Task directions
Print them exactly: the lines from the beginning of the entries below through the line that contains "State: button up", and only those, with the pictures left out.

Data shown
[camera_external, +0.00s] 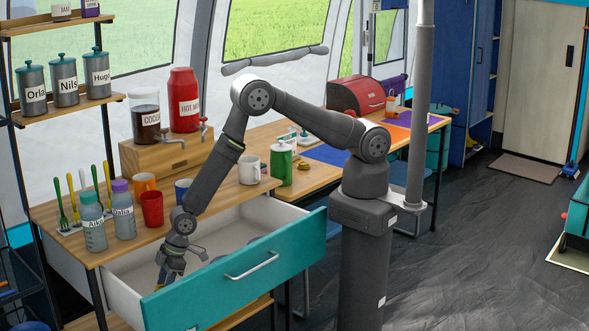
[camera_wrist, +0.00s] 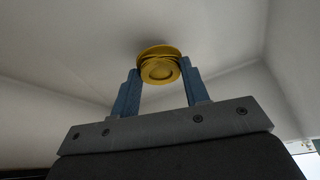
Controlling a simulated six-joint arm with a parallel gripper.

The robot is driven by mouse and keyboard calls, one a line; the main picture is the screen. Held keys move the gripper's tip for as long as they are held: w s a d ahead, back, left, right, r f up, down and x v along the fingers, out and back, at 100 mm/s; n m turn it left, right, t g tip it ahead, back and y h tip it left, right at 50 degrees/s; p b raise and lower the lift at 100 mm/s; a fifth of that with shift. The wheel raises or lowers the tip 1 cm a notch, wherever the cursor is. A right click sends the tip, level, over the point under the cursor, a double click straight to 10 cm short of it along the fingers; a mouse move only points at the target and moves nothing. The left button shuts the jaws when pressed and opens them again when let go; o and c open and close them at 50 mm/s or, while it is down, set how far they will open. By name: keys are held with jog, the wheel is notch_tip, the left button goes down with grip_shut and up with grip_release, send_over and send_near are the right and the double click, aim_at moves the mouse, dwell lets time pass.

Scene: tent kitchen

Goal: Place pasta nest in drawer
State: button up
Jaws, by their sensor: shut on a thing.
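The pasta nest (camera_wrist: 159,66) is a yellow, coiled round piece between the two blue fingers of my gripper (camera_wrist: 160,82) in the wrist view. My gripper is shut on it. In the external view my gripper (camera_external: 165,277) points down inside the open drawer, near its left end. The drawer (camera_external: 240,268) has a teal front, a silver handle and pale inner walls. In the external view the pasta nest is mostly hidden by the gripper and the drawer front. I cannot tell whether it touches the drawer floor.
The drawer walls stand around my gripper.

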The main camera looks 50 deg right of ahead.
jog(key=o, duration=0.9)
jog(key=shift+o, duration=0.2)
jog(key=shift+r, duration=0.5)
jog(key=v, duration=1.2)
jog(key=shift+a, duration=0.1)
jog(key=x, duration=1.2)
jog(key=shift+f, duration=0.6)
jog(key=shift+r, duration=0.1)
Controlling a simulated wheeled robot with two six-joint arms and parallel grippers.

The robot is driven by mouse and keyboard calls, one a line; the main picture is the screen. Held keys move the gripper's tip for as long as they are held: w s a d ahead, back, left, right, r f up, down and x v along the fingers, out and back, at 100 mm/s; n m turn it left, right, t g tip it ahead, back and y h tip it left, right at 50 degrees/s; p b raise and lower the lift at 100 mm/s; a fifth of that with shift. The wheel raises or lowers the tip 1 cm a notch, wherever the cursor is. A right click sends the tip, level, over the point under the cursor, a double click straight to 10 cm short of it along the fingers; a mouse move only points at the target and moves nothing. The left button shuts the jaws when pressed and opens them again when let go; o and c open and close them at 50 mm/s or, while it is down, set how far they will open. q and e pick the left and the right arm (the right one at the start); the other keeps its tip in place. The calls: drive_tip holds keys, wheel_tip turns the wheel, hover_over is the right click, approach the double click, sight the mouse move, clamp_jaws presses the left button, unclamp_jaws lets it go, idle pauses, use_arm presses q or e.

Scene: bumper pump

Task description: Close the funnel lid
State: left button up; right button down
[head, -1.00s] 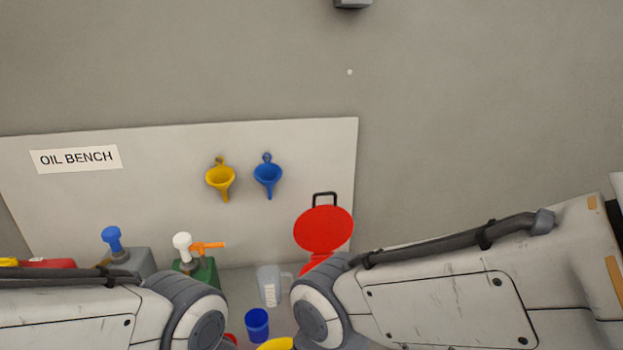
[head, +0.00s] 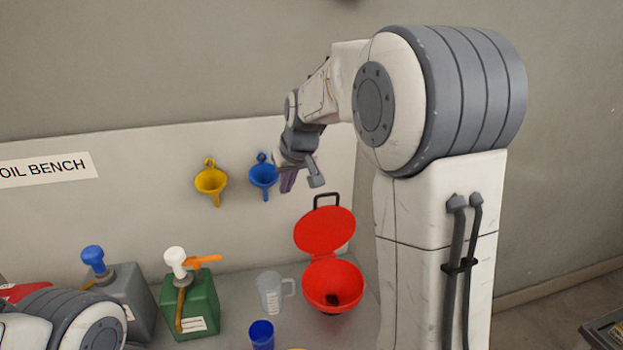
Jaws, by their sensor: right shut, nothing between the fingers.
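The red funnel (head: 333,288) stands on the bench with its bowl facing up and a dark hole inside. Its round red lid (head: 325,231) is open, tilted up behind the bowl, with a black loop handle (head: 327,200) at its top. My right gripper (head: 301,183) is above and a little left of the lid, in front of the back panel near the hanging blue funnel. It is shut and empty, and apart from the lid. My left arm shows only at the lower left; its gripper is out of view.
A clear measuring jug (head: 271,293) stands just left of the red funnel, with a blue cup (head: 262,335) in front. A green can (head: 189,305) and a grey can (head: 128,300) with pumps stand further left. Yellow (head: 211,181) and blue (head: 263,176) funnels hang on the panel.

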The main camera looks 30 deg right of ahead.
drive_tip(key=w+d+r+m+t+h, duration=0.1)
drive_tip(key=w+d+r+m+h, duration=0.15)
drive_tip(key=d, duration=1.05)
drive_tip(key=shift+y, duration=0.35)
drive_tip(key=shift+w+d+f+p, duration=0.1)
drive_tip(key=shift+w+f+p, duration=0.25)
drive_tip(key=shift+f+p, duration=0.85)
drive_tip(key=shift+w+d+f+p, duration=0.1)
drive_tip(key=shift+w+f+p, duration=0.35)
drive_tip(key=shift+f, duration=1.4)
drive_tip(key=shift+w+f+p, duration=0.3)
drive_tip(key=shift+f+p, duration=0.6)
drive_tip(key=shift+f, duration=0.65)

Answer to the task
[camera_external, +0.00s] 
[camera_wrist, +0.00s] 
Controlling a simulated six-joint arm with a parallel gripper.

The robot is driven by mouse and keyboard calls, one a line; the main picture is the screen. Held keys move the gripper's tip for as long as they are held: w s a d ahead, back, left, right, r f up, down and x v along the fingers, out and back, at 100 mm/s; n m turn it left, right, t g tip it ahead, back and y h tip it left, right at 50 degrees/s; p b raise and lower the lift at 100 mm/s; a fifth of that with shift. The wheel raises or lowers the tip 1 cm a notch, wherever the cursor is. A right click sends the tip, level, over the point under the cursor, a double click straight to 10 cm short of it along the fingers; a mouse move only points at the target and moves nothing. The left button shuts the jaws when pressed and opens them again when let go; o and c open and close them at 50 mm/s or, while it is down, set how far they will open. By name: keys are held with jog, the wheel is notch_tip, the left button goes down with grip_shut and up with grip_release, send_over and send_near are the right and the double click, aim_at moves the mouse, dwell lets time pass.

Scene: tent kitchen

Goal: Place pasta nest in drawer
State: button up

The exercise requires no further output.